On the withdrawal of appeals from the Juvenile Court

I read with interest the opinion for the panel of Judges Alston, Chafin, and Haley in Spear v. Omary, decided today by the Court of Appeals. Somewhat unusually, the opinion cites two of our appeals from the Barrett cases, that I argued before the Court of Appeals.

I think the panel got it wrong in Spear, and the legislative history from the Boyd-Graves Conference is instructive. The intent behind the language of section 16.1-106.1(F) was that "upon withdrawal of any such appeal, the case should be remanded to the Juvenile Court unless the Circuit Court judge determined that the case should remain in Circuit Court" and therefore "[l]anguage setting out a presumption of remand" was added. 2007 Boyd-Graves Subcommittee Report, Withdrawal of Civil Appeals (September 17, 2007).
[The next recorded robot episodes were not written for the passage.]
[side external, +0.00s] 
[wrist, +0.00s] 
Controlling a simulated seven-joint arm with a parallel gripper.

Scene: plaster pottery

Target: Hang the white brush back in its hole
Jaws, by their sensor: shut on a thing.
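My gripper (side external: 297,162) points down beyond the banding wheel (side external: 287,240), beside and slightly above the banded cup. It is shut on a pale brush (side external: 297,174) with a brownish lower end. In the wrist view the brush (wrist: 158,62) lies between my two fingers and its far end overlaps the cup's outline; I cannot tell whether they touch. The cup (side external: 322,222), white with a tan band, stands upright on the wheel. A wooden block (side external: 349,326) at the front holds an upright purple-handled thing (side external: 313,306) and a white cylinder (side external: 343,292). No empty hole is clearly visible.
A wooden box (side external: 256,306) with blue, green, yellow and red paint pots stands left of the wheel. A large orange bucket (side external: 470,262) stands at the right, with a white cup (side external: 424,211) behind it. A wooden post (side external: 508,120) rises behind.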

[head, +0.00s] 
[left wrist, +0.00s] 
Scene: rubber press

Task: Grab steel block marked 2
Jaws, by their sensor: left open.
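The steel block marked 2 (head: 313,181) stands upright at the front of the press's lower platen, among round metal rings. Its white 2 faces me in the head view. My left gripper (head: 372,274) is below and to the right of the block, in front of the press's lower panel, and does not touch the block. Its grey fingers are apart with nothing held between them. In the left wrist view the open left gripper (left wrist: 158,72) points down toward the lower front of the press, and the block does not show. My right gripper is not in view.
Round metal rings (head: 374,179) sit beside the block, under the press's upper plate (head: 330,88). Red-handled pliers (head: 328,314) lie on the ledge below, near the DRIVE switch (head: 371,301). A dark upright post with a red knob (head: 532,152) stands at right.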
The subcommittee included Judge Klein from Fairfax Circuit Court and Judge Tower from Virginia Beach Juvenile Court, along with Gail Starling Marshall (whose husband John was the chairman of the Philosophy Department during my undergraduate days at the University of Virginia).
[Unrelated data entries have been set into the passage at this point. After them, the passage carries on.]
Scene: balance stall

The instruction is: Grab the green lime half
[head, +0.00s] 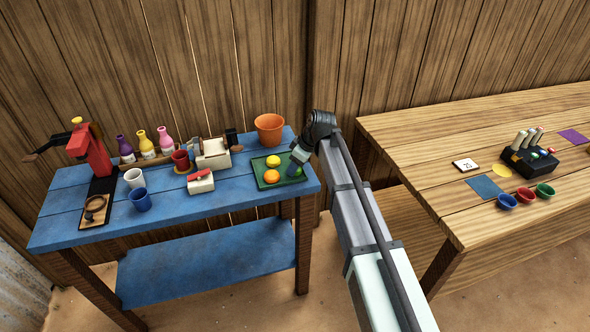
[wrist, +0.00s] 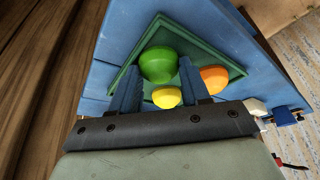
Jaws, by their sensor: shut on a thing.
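The green lime half (wrist: 158,62) sits between the two blue fingers of my gripper (wrist: 161,72) in the wrist view, and the gripper is shut on it. In the head view my gripper (head: 297,160) is low over the right side of the dark green tray (head: 262,186), and a bit of green shows beside the fingers. I cannot tell whether the lime half is lifted off the tray. The tray's rim also shows in the wrist view (wrist: 196,37).
A yellow fruit (head: 273,160) and an orange one (head: 271,176) lie close by on the tray. An orange pot (head: 270,130) stands behind it on the blue table (head: 90,236). Bottles, cups and a red press (head: 90,148) fill the left. A wooden table (head: 425,150) stands right.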

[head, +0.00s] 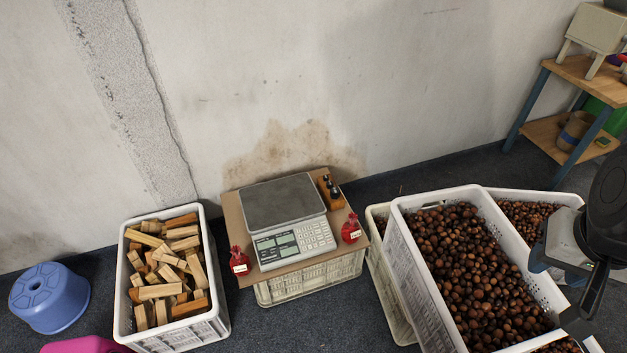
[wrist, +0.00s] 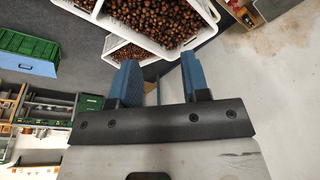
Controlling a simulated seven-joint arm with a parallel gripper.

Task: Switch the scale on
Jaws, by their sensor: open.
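The scale (head: 285,215) stands on a brown board on an upturned pale crate, in the middle of the head view. It has a bare grey weighing plate, a grey-green display (head: 276,245) at the front left and a keypad (head: 314,236) to its right. The display's readings are too small to make out. My gripper (wrist: 159,62) is open and empty in the wrist view, its blue fingers apart. In the head view my arm is at the far right, over the chestnut crates and well away from the scale.
Two red net bags (head: 239,261) (head: 351,229) flank the scale, and a wooden weight block (head: 330,190) stands behind its right side. A crate of wood blocks (head: 222,318) is left. A chestnut crate (head: 397,235) is right. A blue stool (head: 50,297) stands far left.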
The point of section 16.1-106.1 was to rationalize and codify the withdrawal of civil appeals from the District Courts, for which there was no express statute.

Section 16.1-106.1(F) provides, in pertinent part:

"Unless the circuit court orders that the case remain in the circuit court, the case shall be remanded to the juvenile and domestic relations district court for purposes of enforcement and future modification and shall be subject to all the requirements of § 16.1-297."
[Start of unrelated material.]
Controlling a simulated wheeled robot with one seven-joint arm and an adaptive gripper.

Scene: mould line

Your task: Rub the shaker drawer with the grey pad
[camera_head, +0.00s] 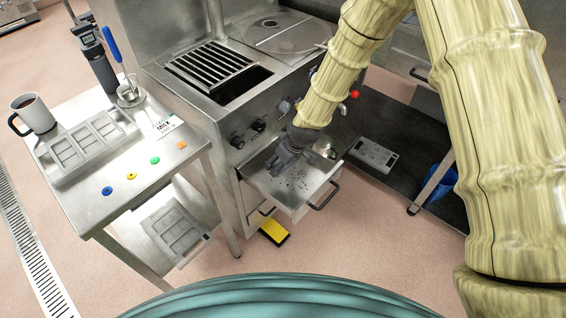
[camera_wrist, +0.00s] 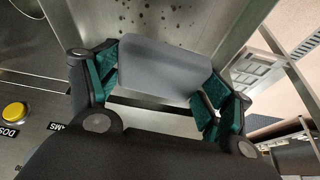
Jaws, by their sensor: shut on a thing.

In my view, having spent way too many hours in this obscure nook of the law, section 16.1-106.1(F) passed in 2008 causes a remand for purposes of section 16.1-297 to occur as a matter of law, and "the requirements of § 16.1-297" include the provision that "thereafter such child or adult shall be and remain under the jurisdiction of the juvenile court in the same manner as if such court had rendered the judgment in the first instance." It makes no sense that to say that the provision that"unless the circuit court orders ... the case shall be remanded" does not apply unless the Circuit Court also enters a remand order in compliance with section 16.1-297.

The Court in Spear looked at this language, however, and went the other way, finding no remand where the Circuit Court said nothing, the opposite of what was intended.

The Barrett cases are not especially relevant to the Court's conclusion. The issue in Barrett II was the res judicata effect of a withdrawn appeal from the Juvenile Court, and the panel in that case concluded that the withdrawal had the effect of reviving the prior order of the Juvenile Court and making it the final order for purposes of the res judicata analysis.

The Court also cited Austin v. Com., which did not involve the withdrawal of an appeal, and was decided years before section 16.1-106.1 became law.